No matter what a law says, no matter what its basis, liberals can always shop a federal judge somewhere who will decree the leftist viewpoint.  That’s what has happened to the Arizona law that makes it illegal to be an illegal alien in Arizona.

This judge was first recommended to the feddle bench by Republican John Kyl, nominated by Democrat Bill Clinton, and confirmed by the Republican Senate in 2000.  And now you have one more reason to recognize that solution to too many Democrats is not more Republicans.

You can read the text of the decision here.  The decision hinges on the notion of “irreparable harm” coming to the United States if Arizona laws preempt federal law.  The judge assumed, without saying so, that if Arizona has a law on a subject where the federal government has jurisdiction, then the principle of federal preemption has been nullified.  This goes against the supremacy clause and so is unconstitutional, she said.

The flaw in her argument is that the Arizona law does not preempt federal law, but rather is subordinate to it and complements it.  Arizona did not take to itself the ability to judge matters of immigration or deportation, only to make the arrest if an illegal alien is detected.  Once the arrest is made, the person is given into federal custody.  Hence, there is no preemption at all.  The judge is, to be as charitable as possible, mistaken on this point.
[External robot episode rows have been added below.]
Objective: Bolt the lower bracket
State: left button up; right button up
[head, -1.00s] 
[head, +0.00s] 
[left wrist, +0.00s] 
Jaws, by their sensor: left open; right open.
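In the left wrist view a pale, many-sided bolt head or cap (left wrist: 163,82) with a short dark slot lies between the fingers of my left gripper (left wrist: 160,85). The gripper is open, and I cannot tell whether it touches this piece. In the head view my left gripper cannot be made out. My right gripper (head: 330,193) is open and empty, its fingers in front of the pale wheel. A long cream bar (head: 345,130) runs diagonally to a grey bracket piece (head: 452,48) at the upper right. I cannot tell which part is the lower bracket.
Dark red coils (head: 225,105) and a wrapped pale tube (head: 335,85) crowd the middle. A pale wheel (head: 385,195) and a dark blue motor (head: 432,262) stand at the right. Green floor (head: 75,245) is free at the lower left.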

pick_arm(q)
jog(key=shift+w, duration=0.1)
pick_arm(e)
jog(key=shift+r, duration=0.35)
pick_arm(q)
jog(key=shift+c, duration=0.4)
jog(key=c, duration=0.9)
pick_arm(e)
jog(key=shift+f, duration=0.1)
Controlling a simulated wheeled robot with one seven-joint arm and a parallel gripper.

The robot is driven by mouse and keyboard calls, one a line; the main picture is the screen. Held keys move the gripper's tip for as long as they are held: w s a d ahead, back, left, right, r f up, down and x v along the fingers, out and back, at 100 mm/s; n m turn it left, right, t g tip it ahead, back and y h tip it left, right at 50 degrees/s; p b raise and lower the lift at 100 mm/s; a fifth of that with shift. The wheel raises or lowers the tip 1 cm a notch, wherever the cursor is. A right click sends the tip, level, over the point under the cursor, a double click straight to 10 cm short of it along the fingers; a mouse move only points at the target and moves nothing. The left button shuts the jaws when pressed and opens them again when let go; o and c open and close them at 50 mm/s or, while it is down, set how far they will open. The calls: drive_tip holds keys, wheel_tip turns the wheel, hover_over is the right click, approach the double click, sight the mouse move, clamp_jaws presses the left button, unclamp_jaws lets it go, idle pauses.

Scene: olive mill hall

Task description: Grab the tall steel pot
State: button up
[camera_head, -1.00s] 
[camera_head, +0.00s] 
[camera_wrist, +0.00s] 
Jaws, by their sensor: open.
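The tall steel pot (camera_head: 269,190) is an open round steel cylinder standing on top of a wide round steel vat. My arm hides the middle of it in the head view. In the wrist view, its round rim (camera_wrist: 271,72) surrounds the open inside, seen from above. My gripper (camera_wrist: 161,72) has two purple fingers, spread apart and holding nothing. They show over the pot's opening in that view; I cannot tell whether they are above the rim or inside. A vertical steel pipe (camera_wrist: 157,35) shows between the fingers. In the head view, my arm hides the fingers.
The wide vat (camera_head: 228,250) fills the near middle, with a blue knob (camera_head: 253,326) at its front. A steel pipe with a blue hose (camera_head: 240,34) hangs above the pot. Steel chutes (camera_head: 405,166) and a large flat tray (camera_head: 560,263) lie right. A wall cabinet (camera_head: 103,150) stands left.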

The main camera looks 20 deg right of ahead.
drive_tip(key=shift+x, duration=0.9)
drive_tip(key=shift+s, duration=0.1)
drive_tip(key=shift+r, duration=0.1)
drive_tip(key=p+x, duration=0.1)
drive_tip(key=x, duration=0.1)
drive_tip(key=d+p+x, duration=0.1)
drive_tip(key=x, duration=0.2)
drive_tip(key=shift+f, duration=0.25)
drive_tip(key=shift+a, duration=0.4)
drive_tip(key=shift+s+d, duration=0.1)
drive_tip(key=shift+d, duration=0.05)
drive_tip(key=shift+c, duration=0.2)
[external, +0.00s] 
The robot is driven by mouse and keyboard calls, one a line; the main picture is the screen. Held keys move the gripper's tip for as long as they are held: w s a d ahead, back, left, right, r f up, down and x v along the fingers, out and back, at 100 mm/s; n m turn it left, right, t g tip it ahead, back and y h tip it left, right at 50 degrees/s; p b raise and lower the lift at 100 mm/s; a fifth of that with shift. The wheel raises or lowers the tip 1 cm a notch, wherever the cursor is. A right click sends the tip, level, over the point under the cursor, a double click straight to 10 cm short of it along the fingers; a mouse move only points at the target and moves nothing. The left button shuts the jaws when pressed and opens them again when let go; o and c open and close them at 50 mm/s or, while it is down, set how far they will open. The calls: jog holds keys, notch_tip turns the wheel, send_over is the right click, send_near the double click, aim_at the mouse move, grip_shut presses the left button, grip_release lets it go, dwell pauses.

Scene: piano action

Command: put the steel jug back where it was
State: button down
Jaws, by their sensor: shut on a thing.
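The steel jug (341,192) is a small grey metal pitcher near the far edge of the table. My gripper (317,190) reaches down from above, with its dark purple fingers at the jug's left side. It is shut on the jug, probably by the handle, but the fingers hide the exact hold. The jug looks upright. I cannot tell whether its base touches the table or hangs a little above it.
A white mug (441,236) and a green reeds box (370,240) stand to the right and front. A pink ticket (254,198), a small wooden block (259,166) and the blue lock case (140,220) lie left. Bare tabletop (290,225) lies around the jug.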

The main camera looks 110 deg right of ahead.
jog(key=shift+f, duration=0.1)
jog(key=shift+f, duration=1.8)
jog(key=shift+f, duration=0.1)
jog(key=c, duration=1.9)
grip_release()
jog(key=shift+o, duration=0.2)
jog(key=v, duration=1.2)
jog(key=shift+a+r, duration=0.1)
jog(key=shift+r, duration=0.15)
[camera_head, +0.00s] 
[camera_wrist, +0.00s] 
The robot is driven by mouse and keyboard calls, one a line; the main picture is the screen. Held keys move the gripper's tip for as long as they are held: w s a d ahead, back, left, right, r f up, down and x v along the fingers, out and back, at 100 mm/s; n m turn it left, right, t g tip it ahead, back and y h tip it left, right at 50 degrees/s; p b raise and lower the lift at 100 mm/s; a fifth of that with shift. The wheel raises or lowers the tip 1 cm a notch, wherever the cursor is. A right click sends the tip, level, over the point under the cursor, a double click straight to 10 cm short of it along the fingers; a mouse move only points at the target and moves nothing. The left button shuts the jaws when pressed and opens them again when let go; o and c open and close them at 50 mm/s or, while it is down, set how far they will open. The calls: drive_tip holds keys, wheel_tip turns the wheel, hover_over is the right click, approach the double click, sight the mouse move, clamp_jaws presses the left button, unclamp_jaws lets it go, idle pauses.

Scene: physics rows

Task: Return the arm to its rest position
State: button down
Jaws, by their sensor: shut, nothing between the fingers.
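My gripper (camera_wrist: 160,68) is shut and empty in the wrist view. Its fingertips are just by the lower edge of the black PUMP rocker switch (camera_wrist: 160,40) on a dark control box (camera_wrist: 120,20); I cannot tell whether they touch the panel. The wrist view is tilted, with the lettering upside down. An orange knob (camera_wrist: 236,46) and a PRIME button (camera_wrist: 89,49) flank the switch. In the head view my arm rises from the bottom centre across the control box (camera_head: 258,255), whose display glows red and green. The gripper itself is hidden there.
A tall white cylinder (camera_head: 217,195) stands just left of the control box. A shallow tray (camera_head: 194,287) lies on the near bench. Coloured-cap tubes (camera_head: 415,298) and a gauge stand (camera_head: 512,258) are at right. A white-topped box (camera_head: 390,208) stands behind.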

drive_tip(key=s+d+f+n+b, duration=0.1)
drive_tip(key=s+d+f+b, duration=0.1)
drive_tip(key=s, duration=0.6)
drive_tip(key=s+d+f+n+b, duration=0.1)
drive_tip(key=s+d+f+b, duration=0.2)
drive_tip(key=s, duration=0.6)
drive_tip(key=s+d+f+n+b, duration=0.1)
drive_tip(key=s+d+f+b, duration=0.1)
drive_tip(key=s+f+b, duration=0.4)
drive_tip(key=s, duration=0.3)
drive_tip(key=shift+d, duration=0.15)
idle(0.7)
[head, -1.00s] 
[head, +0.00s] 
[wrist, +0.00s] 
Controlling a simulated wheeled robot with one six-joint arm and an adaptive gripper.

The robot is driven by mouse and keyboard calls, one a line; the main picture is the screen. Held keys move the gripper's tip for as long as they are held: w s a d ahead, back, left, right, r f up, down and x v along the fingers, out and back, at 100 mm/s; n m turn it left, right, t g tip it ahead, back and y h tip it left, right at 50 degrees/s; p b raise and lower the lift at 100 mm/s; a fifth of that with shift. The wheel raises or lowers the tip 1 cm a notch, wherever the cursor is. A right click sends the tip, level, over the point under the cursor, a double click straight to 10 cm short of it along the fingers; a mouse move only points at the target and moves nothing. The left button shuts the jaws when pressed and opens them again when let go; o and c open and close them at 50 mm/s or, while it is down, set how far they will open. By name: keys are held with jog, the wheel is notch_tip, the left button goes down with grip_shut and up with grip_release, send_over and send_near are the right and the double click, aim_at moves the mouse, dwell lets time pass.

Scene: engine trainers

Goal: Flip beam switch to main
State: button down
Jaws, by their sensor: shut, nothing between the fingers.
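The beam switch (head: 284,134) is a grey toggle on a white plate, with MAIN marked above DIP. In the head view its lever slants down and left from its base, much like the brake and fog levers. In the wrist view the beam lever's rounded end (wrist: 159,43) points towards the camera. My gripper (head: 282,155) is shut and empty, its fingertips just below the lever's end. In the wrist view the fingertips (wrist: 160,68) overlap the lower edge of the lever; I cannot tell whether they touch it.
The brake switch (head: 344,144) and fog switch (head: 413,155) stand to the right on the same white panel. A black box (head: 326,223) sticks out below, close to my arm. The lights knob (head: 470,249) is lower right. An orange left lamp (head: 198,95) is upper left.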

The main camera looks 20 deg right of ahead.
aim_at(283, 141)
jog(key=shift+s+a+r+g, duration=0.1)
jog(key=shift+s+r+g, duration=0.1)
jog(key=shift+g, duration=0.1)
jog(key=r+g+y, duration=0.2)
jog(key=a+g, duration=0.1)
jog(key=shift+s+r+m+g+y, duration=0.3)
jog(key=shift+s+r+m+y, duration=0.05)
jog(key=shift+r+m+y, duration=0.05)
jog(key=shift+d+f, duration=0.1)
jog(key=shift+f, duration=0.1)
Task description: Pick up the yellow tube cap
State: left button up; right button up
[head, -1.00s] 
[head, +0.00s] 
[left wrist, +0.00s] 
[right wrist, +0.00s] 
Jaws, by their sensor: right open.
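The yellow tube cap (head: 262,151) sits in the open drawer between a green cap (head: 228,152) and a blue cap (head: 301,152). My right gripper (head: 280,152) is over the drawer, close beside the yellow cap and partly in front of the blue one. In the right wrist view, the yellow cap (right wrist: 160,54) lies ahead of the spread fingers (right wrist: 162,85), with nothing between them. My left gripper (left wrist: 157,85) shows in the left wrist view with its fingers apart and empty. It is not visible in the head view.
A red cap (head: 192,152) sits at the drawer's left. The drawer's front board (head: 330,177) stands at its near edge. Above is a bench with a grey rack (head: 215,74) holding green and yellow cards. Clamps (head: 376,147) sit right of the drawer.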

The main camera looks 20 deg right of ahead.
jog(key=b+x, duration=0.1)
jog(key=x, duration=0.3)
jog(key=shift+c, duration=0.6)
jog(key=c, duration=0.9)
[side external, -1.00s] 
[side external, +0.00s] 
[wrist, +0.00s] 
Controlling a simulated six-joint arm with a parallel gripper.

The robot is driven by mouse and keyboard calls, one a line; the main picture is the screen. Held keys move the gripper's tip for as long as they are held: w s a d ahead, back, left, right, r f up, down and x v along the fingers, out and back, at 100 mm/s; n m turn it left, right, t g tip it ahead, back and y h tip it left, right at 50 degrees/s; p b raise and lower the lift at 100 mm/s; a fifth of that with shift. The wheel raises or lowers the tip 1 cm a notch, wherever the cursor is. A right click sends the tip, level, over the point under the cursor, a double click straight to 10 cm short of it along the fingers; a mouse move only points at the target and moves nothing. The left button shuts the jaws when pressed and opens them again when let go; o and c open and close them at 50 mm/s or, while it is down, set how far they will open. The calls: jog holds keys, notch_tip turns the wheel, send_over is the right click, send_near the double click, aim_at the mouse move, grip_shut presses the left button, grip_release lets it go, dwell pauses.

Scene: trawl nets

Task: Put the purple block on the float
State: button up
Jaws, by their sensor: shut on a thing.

The only fair construction that can be put on this decision is that states may not take action which has the effect of pressuring the feds to do their job.  If Arizona arrested a few thousand invaders and turned them over to the Department Homeland Security, then DHS would have to DO something with them.  If it deported them, that would enact conservative policy.  It’s hard to resist the suspicion that preventing that outcome is the driving force behind this poor decision.  If DHS did NOT deport them, then the government would be politically vulnerable and might open itself up to a lawsuit from Arizona.  Thus the judge has, in effect, stated that Arizona’s only recourse in the face of massive dereliction by the feds is to use its congressional delegation to plead for redress.  The state itself is forbidden to deploy any enforcement powers — even if those powers were expressly subservient to federal authority.

By the way, there are many state laws which address areas where the federal law has jurisdiction.  Many kinds of illicit drugs, for example, are illegal under both state and federal laws.  The feds have never argued for preemption in those cases.  They should not be allowed to get away with arguing for preemption in this case, either.